Hi!
I agree with many of the comments already made.
- I would suggest that you forget about claiming memberships. Even the "Society of Industry leaders" is an organisation that you join by yourself, filling a form on the web, and which is clearly oriented toward getting consultant work through a company called Vista. Their website shows that clearly. Most of the FAQs are about renumeration of the consultant work you can do, and the way to join includes statements like:
The biography portion of the application is the most important section. Your biography is where you should explain your industry knowledge, expertise and experience in detail. When our clients express an interest in discussing a certain topic, we search our Member's profiles using keywords. Vista Research is able to match SIL Members with clients in potential consultations when the biography is robust and detailed. Also, please remember to include your companies and products of expertise when you complete your application.
- Citations are so-so... Even a one-year old paper, if really good, gets quickly quite a few citations. One paper with 9 and three others with 3 to 4 citations each is not a lot. So the authorship wil have to be really well supported, because the "objective" exhibits you can give are weak.
- The value of your researh in your field will therefore a bit more difficult to prove and the reference letters better be really pointed to your contribution and very clear!
- Now, as many said, the third criterion you are left with is review of the work of others.
Nine papers reviewed for 4 journals is not that "extraordinary".
I was invited as an external expert to review a governmental policy is much better, especially if you can get a letter explaining why you were selected in the review committee, who the other reviewers were, and how your contribution in the review process has been appreciated.

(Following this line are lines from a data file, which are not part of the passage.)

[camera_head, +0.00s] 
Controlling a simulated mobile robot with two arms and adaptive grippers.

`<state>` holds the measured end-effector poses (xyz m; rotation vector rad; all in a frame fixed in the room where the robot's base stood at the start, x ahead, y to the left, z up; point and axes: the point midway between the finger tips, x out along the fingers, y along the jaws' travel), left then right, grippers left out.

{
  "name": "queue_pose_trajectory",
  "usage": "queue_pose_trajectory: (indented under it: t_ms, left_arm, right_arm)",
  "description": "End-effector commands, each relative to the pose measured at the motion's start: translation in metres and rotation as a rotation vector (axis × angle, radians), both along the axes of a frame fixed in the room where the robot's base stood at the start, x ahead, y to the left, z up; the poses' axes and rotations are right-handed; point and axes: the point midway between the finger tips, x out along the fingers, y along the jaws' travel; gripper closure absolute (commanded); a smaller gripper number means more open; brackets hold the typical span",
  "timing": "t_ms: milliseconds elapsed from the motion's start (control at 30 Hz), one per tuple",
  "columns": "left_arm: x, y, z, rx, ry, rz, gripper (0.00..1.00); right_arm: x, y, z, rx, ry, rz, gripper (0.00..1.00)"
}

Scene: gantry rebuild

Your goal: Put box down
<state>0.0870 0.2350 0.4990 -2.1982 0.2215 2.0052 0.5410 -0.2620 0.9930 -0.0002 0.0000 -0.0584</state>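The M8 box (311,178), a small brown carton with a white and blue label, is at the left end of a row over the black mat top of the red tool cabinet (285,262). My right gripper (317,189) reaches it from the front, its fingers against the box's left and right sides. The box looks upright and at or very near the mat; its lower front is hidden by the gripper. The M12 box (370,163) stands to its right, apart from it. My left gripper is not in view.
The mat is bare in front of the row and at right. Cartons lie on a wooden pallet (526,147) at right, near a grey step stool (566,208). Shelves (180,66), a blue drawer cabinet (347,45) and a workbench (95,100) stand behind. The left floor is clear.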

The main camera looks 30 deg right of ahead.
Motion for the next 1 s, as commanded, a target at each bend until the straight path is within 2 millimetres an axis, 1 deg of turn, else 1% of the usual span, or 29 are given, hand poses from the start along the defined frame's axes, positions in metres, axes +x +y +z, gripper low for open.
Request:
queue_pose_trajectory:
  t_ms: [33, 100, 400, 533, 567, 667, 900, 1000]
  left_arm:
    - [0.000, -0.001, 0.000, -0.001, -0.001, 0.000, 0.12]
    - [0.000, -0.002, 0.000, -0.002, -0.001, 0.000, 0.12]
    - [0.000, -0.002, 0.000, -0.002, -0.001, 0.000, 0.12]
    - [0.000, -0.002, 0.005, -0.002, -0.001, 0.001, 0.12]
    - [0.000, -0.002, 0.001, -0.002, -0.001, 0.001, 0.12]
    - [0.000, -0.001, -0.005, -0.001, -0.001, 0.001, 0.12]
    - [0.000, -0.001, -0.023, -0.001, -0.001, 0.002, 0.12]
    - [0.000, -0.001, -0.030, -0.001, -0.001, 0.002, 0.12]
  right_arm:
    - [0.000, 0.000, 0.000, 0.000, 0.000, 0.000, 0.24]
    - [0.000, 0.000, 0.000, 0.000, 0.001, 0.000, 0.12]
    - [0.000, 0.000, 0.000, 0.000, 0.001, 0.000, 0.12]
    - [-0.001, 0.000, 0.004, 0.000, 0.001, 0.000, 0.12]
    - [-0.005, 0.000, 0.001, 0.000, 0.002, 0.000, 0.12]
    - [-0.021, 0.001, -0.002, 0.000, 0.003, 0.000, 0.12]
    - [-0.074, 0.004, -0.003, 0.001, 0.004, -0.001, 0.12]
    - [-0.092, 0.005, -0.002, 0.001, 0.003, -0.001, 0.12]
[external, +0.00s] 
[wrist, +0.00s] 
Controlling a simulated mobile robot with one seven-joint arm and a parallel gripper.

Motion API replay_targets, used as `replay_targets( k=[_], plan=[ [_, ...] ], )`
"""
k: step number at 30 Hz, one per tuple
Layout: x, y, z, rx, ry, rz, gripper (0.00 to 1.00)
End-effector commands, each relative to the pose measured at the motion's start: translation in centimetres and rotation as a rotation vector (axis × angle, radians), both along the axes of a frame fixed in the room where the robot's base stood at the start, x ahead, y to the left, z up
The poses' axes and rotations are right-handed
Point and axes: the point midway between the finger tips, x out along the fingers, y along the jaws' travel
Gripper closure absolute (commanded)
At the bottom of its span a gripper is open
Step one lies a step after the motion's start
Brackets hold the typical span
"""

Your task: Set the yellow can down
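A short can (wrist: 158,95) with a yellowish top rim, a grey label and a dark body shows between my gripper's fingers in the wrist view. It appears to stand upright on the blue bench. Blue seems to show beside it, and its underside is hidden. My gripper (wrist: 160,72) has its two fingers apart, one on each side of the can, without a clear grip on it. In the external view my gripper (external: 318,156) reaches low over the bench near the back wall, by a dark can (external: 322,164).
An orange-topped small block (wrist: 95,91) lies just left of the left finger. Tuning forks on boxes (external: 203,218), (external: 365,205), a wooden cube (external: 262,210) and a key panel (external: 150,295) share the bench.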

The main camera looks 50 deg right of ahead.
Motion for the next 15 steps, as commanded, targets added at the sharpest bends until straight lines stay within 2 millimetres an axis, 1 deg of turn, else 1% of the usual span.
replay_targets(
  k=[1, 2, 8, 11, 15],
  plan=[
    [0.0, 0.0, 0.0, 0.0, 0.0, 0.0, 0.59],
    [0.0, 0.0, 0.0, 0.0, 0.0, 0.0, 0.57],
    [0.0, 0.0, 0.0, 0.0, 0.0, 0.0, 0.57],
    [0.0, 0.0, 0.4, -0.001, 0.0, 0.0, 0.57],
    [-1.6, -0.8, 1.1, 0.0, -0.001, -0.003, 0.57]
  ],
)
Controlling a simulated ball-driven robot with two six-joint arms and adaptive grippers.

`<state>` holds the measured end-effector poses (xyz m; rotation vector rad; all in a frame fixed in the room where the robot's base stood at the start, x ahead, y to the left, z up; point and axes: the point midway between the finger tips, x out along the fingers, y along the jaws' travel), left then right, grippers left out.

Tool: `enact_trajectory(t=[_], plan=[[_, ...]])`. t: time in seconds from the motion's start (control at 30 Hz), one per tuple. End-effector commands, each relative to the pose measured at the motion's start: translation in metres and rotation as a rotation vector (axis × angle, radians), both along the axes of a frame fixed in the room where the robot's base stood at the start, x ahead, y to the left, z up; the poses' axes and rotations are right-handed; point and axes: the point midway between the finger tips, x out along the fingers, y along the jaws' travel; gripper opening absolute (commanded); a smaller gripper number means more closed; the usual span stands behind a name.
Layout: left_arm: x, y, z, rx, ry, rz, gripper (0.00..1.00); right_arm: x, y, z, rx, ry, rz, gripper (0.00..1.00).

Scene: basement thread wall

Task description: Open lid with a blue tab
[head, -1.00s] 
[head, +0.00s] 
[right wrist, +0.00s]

I got myself such a letter from the NSF when I reviewed a major US national lab in my field, and I am sure it helped for that criterion. I just used those reviews (I did others for international labs) and not claimed anything on the journal reviewing side, though I reviewed tens of papers for the best journals in my field: I have plenty of colleagues who did that too, so was not really "extraordinary". I just mentionned it and actually explained that I was not using it as evidence.
Always happy to help more if needed.